I hope that 2010 will be a comeuppance for both parties. They’ve been living on borrowed time for too long and they both need to rebuild themselves as genuinely engaging democratic parties or face obsolescence. The Lib Dems are profiting from being a party built on local activism, internal democracy and a leadership that can be held to account – and defeated on policy issues – by the party membership. From the blogosphere I can tell that there’s no shortage of ideas amongst the Labour and Tory grassroots, but the difference with the Lib Dems is that the party actually listens to what their members has to say, at least to some extent (and David Miliband has the nerve to describe the Lib Dems as the anti-politics party).
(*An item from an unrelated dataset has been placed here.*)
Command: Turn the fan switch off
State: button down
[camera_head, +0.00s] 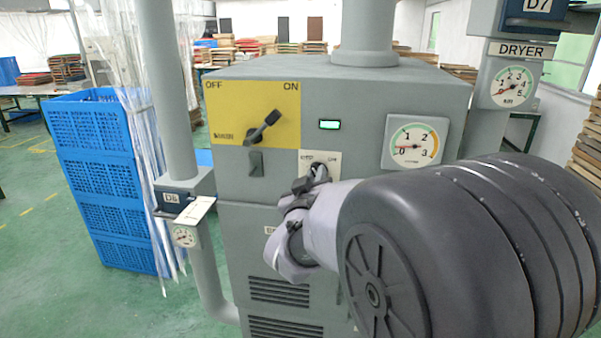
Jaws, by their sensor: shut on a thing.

My advice to Labour would be to get back to being a democratic party with frank internal debates and some involvement for members in candidate selection and policymaking. Do I think they’ll do this? No, frankly, I don’t – I suspect that Miliband will end up as leader, no doubt thanks to the support of Mandelson, and I can’t imagine two people less likely to institute the kind of change that Labour would need.

Good points Rob.

I think 1983, and 1997 from two different sides showed how odd our voting system is, when a party getting about 42% gets turned into 150 odd majority. Both Tory and Labour have both abused the system. The poll tax was a classic in the way a minority view was rammed through.

I think Clegg would be silly to enter into any agreement with the tories because their agenda is to keep the winner take all system.

11. WhatNext?!

@9
And Labour’s agenda is also to keep the winner take all system.